Supreme Court Rulings Will Make Fee Awards More Likely In Trademark Cases As Well As Patent Cases

Yesterday, the United States Supreme Court decided Octane Fitness, LLC v. Icon Health & Fitness, Inc. and Highmark v. Allcare Health Management System, Inc., companion cases that will make it easier for prevailing parties to recover attorneys’ fees in patent infringement litigation. Together, the cases may have far-reaching consequences for litigation strategy and case management in cases involving a range of intellectual property disputes, not just patents.

Previous Standard for Recovering Attorneys’ Fees

Section 285 of the Patent Act authorizes a district court to award attorneys’ fees to the prevailing party “in exceptional cases.” The U.S. Court of Appeals for the Federal Circuit had limited a district court’s authority to make exceptional case findings to specific categories of behavior, in some cases requiring proof of the adversary’s bad faith, and it had required proof by clear and convincing evidence. As a consequence, fee awards in patent cases have been exceedingly rare, occurring in about only 1% of cases.

Supreme Court Relaxes the Standard

In Octane Fitness, the Supreme Court unanimously rejected the previous standard as too rigid, holding that an exceptional case “is simply one that stands out from others with respect to the substantive strength of a party’s litigating position (considering both the governing law and the facts of the case) or the unreasonable manner in which the case was litigated.” The Court emphasized that a district court’s exceptional case determination is a “case-by-case exercise of [its] discretion, considering the totality of the circumstances” for which “there is no precise rule or formula.” The Court also rejected the clear and convincing burden of proof, holding that the generally-applicable preponderance standard applies.

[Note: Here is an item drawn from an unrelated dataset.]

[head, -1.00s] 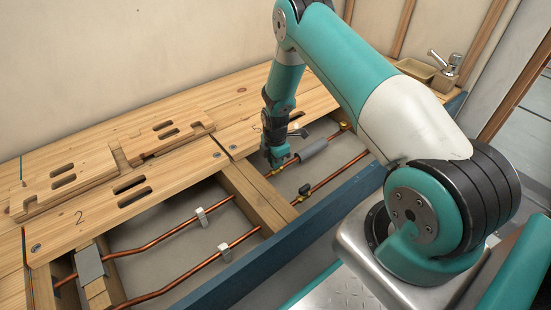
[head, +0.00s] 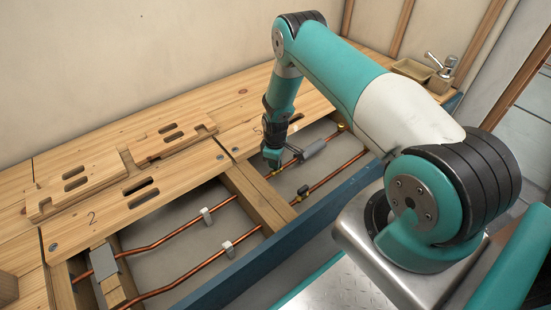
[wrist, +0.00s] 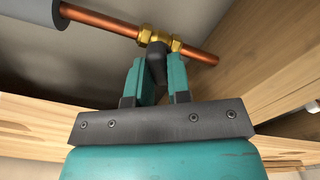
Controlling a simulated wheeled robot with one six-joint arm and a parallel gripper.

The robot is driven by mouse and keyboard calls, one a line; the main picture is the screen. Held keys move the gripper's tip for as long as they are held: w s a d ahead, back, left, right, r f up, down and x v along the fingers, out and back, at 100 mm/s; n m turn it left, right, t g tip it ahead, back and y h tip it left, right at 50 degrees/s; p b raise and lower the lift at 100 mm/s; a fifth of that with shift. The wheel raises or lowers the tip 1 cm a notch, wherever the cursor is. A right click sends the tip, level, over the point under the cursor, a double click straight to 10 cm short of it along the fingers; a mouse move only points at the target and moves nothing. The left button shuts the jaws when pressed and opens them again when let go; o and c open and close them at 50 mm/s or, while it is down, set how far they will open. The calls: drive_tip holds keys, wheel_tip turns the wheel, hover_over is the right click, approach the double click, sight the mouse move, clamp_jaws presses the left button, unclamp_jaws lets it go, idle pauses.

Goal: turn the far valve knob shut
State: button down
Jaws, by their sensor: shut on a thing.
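The far valve sits on the far copper pipe. Its brass body (wrist: 176,45) shows in the wrist view, with a dark knob (wrist: 156,58) standing out from it. My gripper (wrist: 156,75) has its two teal fingers on either side of this knob and is shut on it. The knob's far end is hidden between the fingers. In the head view my gripper (head: 272,160) reaches down into the open floor bay, and the far knob is hidden behind it. A second valve with a black knob (head: 303,190) sits on the near copper pipe, apart from my gripper.
A grey sleeve (head: 313,149) wraps the far pipe just right of the valve. A wooden joist (head: 258,198) crosses left of my gripper. A blue beam (head: 330,214) edges the bay. Slotted boards (head: 120,170) lie at the left.

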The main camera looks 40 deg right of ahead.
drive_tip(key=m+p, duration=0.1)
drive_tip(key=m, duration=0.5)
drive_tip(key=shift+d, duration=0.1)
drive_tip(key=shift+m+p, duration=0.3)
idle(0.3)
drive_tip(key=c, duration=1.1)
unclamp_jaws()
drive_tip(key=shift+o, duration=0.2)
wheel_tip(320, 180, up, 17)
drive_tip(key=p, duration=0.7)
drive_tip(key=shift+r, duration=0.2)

In Highmark, the Court held that all aspects of a district court’s fee award under Section 285 are reviewed on appeal under a deferential abuse-of-discretion standard. This increases the likelihood that district court fee awards will not be disturbed on appeal.

Taken together, Octane Fitness and Highmark expand the availability of fee awards in patent cases, give district courts considerable flexibility in awarding fees, and largely insulate the district court’s exercise of discretion from reversal on appeal. Given the highly discretionary and flexible analysis, whether fees will be awarded in a particular case will be less predictable (particularly in the short term) and will vary from judge to judge and from district to district. Ultimately, whether fees will be awarded will turn on the judgment of individual district judges as applied to the facts of particular cases.

Impact on Trademark Cases

The impact of Octane Fitness and Highmark likely will extend to trademark litigation as well. The Lanham Act contains the same language as Section 285 of the Patent Act; indeed, the Octane Fitness Court relied on a D.C. Circuit decision (penned by then Circuit Judges Scalia and Ginsberg) construing the Lanham Act provision. Octane Fitness and Highmark may resolve longstanding disagreements among the federal courts over the exceptional case determination in trademark cases.

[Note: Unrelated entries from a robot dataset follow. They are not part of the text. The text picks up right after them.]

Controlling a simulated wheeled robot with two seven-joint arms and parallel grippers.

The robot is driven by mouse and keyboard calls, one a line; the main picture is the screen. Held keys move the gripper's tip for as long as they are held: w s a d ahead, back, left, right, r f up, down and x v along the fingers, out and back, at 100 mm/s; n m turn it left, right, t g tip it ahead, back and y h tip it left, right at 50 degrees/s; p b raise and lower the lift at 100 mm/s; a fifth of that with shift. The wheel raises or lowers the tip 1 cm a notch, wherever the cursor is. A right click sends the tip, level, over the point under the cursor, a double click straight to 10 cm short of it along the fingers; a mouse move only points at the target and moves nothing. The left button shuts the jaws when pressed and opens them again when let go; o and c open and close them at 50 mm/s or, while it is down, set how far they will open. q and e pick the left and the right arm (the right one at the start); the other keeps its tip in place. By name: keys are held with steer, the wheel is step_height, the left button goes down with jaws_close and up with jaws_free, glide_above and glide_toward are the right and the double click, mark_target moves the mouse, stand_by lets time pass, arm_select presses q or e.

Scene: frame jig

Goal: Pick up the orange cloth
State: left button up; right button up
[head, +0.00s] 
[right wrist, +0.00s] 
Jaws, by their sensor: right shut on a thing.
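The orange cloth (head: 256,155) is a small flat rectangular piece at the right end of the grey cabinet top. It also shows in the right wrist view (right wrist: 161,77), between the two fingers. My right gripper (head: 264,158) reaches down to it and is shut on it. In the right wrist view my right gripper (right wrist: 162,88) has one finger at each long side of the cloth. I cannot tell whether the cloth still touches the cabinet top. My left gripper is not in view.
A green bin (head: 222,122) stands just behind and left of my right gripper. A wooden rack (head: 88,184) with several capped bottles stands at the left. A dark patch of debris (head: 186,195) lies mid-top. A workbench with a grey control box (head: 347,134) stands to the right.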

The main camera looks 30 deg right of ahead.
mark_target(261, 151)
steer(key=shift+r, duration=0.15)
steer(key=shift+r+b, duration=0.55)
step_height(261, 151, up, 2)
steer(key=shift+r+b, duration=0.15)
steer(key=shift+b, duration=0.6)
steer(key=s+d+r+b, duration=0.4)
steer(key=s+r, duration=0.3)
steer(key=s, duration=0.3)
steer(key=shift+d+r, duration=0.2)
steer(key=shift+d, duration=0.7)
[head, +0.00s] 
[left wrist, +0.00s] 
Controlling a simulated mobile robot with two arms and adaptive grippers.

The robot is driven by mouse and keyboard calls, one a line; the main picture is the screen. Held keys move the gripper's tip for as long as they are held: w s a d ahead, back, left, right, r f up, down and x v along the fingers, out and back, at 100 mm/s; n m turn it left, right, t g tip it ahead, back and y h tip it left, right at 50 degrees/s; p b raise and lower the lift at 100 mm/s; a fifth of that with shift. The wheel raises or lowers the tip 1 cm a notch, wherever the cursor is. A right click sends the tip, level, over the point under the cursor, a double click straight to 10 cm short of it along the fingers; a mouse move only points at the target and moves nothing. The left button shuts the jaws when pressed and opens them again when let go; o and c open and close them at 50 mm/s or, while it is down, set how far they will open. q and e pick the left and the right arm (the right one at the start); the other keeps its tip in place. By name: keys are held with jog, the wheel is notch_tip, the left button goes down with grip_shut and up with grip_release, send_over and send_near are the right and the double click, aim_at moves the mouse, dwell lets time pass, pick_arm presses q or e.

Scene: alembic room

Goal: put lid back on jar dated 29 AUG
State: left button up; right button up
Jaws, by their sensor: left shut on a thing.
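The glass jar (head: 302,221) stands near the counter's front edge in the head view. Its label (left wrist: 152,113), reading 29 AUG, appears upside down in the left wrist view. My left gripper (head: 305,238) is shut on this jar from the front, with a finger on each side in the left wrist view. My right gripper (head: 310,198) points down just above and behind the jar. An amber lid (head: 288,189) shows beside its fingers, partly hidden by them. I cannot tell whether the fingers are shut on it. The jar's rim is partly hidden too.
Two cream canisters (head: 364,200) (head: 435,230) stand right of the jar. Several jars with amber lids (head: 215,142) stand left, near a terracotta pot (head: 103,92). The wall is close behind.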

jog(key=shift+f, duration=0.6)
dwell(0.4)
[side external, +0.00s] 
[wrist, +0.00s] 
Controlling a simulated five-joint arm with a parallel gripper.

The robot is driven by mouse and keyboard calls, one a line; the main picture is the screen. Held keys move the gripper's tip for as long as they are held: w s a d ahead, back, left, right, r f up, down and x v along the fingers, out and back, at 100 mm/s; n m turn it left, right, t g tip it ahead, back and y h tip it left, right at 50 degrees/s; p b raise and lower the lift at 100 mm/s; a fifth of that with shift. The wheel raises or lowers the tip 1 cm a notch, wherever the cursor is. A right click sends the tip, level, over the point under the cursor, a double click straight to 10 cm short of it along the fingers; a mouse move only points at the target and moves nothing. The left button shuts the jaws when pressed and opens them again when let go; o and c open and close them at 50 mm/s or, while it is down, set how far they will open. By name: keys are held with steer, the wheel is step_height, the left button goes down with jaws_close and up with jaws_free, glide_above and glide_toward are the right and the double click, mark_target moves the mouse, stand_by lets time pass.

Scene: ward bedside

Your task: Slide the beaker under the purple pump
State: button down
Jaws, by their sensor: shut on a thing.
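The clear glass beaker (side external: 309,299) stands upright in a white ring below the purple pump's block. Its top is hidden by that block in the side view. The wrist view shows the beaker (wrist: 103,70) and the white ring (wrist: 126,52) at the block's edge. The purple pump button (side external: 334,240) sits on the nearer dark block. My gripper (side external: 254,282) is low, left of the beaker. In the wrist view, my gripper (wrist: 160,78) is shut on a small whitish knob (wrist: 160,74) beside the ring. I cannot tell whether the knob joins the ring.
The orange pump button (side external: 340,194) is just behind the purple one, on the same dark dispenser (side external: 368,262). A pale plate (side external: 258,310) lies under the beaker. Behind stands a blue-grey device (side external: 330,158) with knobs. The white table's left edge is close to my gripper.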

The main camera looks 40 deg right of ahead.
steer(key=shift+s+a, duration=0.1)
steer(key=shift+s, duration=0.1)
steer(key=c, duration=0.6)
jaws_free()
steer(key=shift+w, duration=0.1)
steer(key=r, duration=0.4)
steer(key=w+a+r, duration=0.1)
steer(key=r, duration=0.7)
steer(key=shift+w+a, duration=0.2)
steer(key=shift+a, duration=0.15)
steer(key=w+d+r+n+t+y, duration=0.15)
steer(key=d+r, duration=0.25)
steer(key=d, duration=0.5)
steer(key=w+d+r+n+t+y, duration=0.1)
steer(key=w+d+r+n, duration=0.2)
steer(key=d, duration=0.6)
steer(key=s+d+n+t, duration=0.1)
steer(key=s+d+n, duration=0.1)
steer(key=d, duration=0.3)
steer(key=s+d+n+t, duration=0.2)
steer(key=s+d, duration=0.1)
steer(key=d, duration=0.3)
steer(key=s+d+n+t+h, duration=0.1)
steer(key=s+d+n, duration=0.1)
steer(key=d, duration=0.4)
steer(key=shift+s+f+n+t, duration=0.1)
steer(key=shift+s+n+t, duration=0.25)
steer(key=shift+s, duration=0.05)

Recommendations for IP Litigants

With these consequences in mind, counsel and their clients should plan for motion practice at the conclusion of a case and should carefully manage the risk of an adverse fee award or the likelihood of a successful one. Counsel and their clients should:

  • Be familiar with local practice, the dispositions of individual district judges, and the experience of each district court in litigating patent cases. What may be unexceptional in the local practice in one district court might be more problematic before a different court or judge.
  • Know your litigation counsel’s reputation and work closely with them. Experienced counsel who are well regarded by the district court will not only get your case off on the right foot but will reduce your risk of an unfavorable fee decision.
  • Regularly reevaluate the strength of your case and your opponents. Pressing an issue, claim, or theory long after it has lost viability (as occurred in Highmark) increases the risk that a case will be deemed exceptional. Likewise, if you believe your adversary’s claims are weak, make a written request that those claims be withdrawn so that, if your adversary refuses, you have put them on notice of their unreasonable position and set the stage for your exceptional case request.
  • Remind your sales and product teams to avoid creating “bad” documents, particularly regarding litigation or patent enforcement. A prevailing party will seize on any comments that may suggest carelessness or an unsavory motive (as occurred in Octane Fitness). Remind your employees that their discussions, including electronic ones, may be discoverable and that they should think twice before hitting “Send.”
  • Require implementation of customized task coding. Detailed, task-coded diary entries by attorneys will make it easier to show a district court how your adversary’s conduct impacted your expenditures with respect to unreasonable claims, defenses or motion practice. Coding by task or activity will not only help manage the case and its budget, it will make preparing and supporting fee petitions easier and less costly down the road.

This may not be the last word on fee awards in intellectual property cases in 2014. Congress is considering legislation mandating fee-shifting to prevailing parties in most patent cases, and the Senate will hold hearings on patent reform legislation in May. This prospect further counsels in favor of adopting the above practices.

* Foley Hoag LLP authored briefs for the American Intellectual Property Law Association as amicus curiae in Octane Fitness and Highmark advocating for positions ultimately adopted by the Court in both cases.